### EXTRACTED RECORDS
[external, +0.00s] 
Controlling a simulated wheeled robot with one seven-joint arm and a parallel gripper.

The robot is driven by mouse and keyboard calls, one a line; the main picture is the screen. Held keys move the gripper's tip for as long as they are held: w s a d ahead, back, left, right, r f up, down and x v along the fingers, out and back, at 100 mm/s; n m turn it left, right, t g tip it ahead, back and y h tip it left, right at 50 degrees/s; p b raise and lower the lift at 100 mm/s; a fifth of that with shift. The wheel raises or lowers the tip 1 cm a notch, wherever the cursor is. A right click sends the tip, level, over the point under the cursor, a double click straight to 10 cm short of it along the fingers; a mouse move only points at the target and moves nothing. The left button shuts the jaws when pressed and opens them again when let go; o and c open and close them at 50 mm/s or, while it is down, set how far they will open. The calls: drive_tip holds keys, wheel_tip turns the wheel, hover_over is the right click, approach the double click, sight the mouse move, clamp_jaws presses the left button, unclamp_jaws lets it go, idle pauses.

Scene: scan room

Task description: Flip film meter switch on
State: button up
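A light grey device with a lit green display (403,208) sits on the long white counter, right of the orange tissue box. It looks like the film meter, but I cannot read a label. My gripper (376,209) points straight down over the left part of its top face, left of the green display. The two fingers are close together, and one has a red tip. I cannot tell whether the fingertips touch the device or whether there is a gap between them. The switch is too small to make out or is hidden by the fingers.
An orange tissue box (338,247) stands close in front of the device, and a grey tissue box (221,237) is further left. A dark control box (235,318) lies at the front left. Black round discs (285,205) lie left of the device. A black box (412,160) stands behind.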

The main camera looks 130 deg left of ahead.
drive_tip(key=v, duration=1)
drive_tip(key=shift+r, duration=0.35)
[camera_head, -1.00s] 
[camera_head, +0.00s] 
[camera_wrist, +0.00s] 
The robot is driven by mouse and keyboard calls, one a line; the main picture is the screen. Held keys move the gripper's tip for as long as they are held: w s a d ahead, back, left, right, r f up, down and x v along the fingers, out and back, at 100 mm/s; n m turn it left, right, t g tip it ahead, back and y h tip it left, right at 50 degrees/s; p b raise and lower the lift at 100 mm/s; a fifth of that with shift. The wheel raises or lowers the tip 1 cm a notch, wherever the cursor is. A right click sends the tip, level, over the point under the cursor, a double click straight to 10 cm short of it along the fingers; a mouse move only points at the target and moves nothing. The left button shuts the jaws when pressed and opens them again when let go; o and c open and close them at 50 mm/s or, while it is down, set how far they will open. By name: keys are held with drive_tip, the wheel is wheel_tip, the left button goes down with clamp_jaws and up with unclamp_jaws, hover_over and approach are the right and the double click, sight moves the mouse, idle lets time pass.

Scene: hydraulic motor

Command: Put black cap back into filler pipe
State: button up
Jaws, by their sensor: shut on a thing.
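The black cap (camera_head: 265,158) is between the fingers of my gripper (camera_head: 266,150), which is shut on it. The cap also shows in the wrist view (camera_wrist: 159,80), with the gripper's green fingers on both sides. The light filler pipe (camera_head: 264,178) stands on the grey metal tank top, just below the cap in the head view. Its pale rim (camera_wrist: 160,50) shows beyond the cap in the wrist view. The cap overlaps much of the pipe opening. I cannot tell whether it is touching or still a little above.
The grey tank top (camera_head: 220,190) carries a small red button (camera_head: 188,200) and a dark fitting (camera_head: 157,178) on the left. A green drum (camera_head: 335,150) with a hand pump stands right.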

### OBJECTIVE
Gather all lines with the string "Scene" from the data.

### RESPONSE TO THIS EXERCISE
Scene: scan room
Scene: hydraulic motor

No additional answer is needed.